I taught a bucket to speak git | Tigris Object Storage
A developer pointed a pure-Go git implementation at object storage and built a stateless git server with no filesystem, no git binary, and no database—then had to fix the thousand ways filesystems lie to us about latency.
Read Original Summary used for search
TLDR
• Git's on-disk format (objects, trees, commits, refs) is mostly immutable and append-only—accidentally perfect for object storage
• The main disasters: atomic renames don't exist in S3, stat() calls exploded to 8,500+ requests for a 200KB repo, and packfile reads turned into megabytes of HTTP round trips
• Solutions exploited that packfiles are content-addressed and immutable (trivially cacheable), used Tigris's atomic rename extension, and collapsed 256 directory listings into one
• Result: a git server that runs in Kubernetes with zero local state, just temporary caches—challenging the assumption that git servers need mounted filesystems
• Post-receive hooks work by spinning up sandboxed containers with repo checkouts, enabling CI without traditional infrastructure
In Detail
The author built objgit by connecting go-git (a pure-Go git implementation) to Tigris object storage through billy, a filesystem abstraction layer. The insight: git's on-disk format is just four things—objects (compressed blobs), trees (folders), commits (pointers to trees), and refs (branch pointers). Most are immutable and append-only, which maps perfectly to object storage's fundamental model. The mutable parts (refs) are tiny files that object storage handles trivially.

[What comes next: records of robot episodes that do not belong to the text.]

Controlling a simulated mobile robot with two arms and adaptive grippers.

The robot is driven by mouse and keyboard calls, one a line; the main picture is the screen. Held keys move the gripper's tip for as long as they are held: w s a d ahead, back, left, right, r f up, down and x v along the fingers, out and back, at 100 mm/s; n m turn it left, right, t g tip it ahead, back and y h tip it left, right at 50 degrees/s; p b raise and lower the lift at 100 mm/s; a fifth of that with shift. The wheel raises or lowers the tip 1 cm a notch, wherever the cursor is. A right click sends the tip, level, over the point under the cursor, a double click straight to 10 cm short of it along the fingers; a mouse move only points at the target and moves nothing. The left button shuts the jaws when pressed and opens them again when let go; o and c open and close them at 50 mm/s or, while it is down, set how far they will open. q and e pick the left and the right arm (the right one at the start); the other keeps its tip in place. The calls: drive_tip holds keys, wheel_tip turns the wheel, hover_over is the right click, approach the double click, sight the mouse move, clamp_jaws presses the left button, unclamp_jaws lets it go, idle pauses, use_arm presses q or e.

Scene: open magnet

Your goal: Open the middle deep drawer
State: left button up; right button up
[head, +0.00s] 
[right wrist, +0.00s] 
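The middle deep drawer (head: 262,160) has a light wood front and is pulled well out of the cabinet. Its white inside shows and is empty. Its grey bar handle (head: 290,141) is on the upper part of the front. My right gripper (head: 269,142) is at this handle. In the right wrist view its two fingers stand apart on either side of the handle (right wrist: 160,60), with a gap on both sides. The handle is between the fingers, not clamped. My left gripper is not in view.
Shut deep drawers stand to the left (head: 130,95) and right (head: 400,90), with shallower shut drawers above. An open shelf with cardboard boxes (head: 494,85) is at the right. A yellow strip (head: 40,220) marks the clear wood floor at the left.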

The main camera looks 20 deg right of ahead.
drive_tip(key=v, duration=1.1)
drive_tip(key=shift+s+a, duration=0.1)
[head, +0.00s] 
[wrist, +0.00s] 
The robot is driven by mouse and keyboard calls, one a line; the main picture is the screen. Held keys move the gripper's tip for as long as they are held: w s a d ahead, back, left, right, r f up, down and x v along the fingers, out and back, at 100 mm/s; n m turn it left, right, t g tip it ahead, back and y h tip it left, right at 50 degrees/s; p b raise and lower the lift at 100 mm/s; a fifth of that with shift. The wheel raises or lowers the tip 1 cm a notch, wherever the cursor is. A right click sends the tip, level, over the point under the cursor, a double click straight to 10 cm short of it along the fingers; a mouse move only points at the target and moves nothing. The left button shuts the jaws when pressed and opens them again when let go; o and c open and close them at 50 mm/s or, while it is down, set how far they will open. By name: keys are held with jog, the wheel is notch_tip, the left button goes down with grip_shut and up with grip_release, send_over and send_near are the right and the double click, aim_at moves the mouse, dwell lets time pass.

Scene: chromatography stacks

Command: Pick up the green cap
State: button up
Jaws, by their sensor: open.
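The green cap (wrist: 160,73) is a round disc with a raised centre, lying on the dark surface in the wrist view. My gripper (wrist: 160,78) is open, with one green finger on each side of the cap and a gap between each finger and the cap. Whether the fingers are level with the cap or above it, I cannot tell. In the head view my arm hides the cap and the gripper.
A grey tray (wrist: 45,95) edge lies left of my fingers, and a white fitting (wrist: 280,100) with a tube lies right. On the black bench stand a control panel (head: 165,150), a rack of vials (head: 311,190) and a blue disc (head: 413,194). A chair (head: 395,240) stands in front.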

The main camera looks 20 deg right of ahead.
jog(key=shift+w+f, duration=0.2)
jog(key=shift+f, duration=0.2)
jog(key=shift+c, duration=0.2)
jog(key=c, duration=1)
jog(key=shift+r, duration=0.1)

The implementation revealed how filesystems hide latency costs. Git assumes stat() calls are microseconds, not the 10ms+ of object storage round trips. A simple 318-object repo made 8,500+ GetObject calls during clone because git randomly reads packfiles thousands of times—fine with page caching, catastrophic over HTTP. A 100,000 object push cost 200,000 storage calls (stat to check existence, then write). The SSH transport exploded packfiles into loose objects due to a deadlock workaround, making pushes take over 30 minutes. The listing cache was completely broken—matching recursive prefixes against the wrong root, burning thousands of background calls caching nothing.
The fixes exploited git's properties: packfiles are immutable and content-addressed (download to temp folder, cache with LRU), Tigris has atomic rename (one round trip vs copy-then-delete), and packfiles are self-delimiting (stop depending on EOF). The result is a stateless git server that runs in Kubernetes with only temporary caches—no mounted filesystem, no git binary, no database. It challenges the assumption that git servers must be stateful single points of failure, even at GitHub's scale.